Still, while saying little I was trying to figure out how this crisis for the United States was likely to unfold. The facts from that day indicated that the death toll from these attacks was likely to be at least as high as that from the attack on Pearl Harbor – the only other major assault on American territory in modern history – and that the US was bound to respond robustly, just as it had after December 7, 1941.
Any American President in this situation had to strike back hard. (One who didn’t would probably be impeached.) Action against Afghanistan, which harboured Al-Qaeda and was then diplomatically recognized by hardly any other nation, was inescapable. At the same time I knew that all foreign interventions in Afghanistan during the past couple of centuries had failed. The country was a graveyard for uninvited outsiders. But maybe, I thought, the combination of American might and American wealth, if effectively deployed, might tame this still largely tribal society. Moreover, almost all the world was, quite remarkably, at that moment on America’s side (even Iran – no lover of the Taliban – was in 2001-02 trying to be helpful).
The U.S. threw away many of the advantages it enjoyed for a few months after September 11, and it shot itself in the foot by diverting most of its attention from the legitimate mission in Afghanistan to the illegitimate one in Iraq.
The mass murders of September 11th could make only a dent in American power. The U.S., the sole surviving superpower, was too strong, too rich, and too resilient to be weakened by this blow. So what could the attackers be thinking of? What did such a tiny body of men hope to accomplish? No doubt they had different objectives, but the one I thought most likely was that they hoped to provoke the US to respond in some irrational manner, to over-react, and thus get itself into major trouble.
This, in fact, is just what happened during the following year and a half. Rather than make a serious investment in Afghanistan, Washington used 9/11 as an excuse to invade Iraq, with the disastrous consequences that have now been overwhelmingly documented. The US threw away many of the advantages it enjoyed for a few months after September 11, and it shot itself in the foot by diverting most of its attention from the legitimate mission in Afghanistan to the illegitimate one in Iraq. Now, several years later, the US and its allies, including Canada, routinely confront the harsh probability that what might be done in Afghanistan is too little, too late. Current allied actions are bound to be tarnished by the nine preceding years of failure – NATO’s stated objectives have, for the most part, not been achieved – and many facts on the ground suggest that progress is modest, in some parts of the country even non-existent.
The facts that I have in mind are ones that Scott Kemp completely fails to mention. They include the revival of Afghanistan’s opium trade and its implications for the distributions of wealth and power; the tribal realities, prominence of warlords, and widespread illiteracy of the country (facts incompatible with “modernization”); a President – Lieutenant Kemp conveniently ignores the presence of Hamid Karzai – who holds his position partly as a result of rigged elections and rules (almost everyone agrees on this) via networks of corruption that encompass tens of thousands of Afghans; a Taliban enemy that enjoys the advantages of fighting on home ground and having nowhere else to go (aside from across the border with Pakistan); and public support for the war from democratic electorates that continues to erode (nine years of failure have dampened their optimism).

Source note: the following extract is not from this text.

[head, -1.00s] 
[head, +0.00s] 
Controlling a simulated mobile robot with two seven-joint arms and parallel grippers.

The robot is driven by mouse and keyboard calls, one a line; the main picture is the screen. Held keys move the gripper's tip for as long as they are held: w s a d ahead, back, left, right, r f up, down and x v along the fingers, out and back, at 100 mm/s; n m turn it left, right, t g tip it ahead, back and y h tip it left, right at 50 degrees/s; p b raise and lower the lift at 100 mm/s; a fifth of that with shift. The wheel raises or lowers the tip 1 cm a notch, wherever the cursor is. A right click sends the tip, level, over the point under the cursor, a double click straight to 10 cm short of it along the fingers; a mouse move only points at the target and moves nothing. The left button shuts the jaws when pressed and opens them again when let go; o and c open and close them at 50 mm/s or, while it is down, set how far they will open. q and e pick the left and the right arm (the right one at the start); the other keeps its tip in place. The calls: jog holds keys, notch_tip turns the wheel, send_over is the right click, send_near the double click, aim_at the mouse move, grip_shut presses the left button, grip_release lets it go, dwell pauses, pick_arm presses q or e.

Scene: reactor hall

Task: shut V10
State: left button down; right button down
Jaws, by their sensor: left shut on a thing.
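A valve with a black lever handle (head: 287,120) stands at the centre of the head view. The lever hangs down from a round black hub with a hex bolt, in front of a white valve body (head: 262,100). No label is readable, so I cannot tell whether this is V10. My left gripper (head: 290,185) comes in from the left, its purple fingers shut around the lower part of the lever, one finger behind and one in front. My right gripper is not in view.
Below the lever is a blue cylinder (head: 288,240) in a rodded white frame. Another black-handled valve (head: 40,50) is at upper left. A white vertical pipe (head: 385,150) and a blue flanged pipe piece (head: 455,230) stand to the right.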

Completely to ignore all these matters is to stack the deck intellectually. And this strategy of distortion is linked to what Lieutenant Kemp does highlight: that is, our presumed moral superiority and the “evil” of the other side. (The Soviets also justified their involvement in Afghanistan by appealing to Enlightenment values, albeit Marxist ones.) Large chunks of his essay are moralistic, highlighting our virtues and the “cowardice” and “ignorance” of the enemy. This sort of self-righteousness is almost always detrimental to clear and realistic thinking about international politics. It pushes inconvenient facts aside; it rejects nuance and complexity in favour of simplistic categories of explanation. It fosters just the sort of unsubtle, constricted thinking that Lieutenant Kemp says he learned to be skeptical of thanks to his liberal education.
My own view is that we are likely to have to move towards some version of containment. Hostile forces can be and have been kept at arm’s length.
To illustrate, Lieutenant Kemp claims that “Individuals and countries have two choices when attacked: fight back or submit”. But this is clearly not the choice in the real world of politics at all. The real choice is how to fight back, how to resist, how to defend against a threat. And here there are always options. Submission is rarely one of them. Military spokesmen usually want us to think that their proposed way of resisting is the only viable option. In Afghanistan the preferred policy keeps changing. Most recently – and it is a sad fact that more than 150 Canadians may have died to little purpose – the military’s optimism has focused on the training by NATO of the Afghan so-called security forces (which few rate highly), and at least fewer Canadians would die this way.
Sometimes in our messy world whatever choices are made will probably have some regrettable consequences. Lieutenant Kemp is essentially arguing for more of what has already been done, and unfortunately most of what has been done since 2001 has been unsuccessful. But openly to admit to these failures would involve for NATO a loss of face and, possibly, electoral pressure at home to withdraw altogether. This is a terrible dilemma. My own view is that we are likely to have to move towards some version of containment. Hostile forces can be and have been kept at arm’s length. They can be hemmed in. They can continue to exist but with diminished potential to cause damage.
And over time they may change. Indeed, they almost certainly will change. This, after all, is what did happen in the Soviet Union.
Of course, containment is not ideal. It is likely to leave in place facts that we don’t like, such as a Taliban presence of some sort in Afghanistan. But it might be the least of the evils, if other outcomes are improbable. Outsiders have often tried to engineer a remaking of other societies in modern history, and have usually failed (Germany and Japan in 1945, after being defeated in total wars, are the main exceptions). These (sometimes well-intended) attempts at political engineering have been one theme in the tragic side of human experience. The force of tragedy, often rooted in hubris, is a recurrent theme in a liberal arts education. It does not, though, seem to have left much of an impression on Lieutenant Kemp.
Professor Emeritus Robert Malcolmson taught in the History Department from 1969 to 2004. He now lives in Nelson, British Columbia.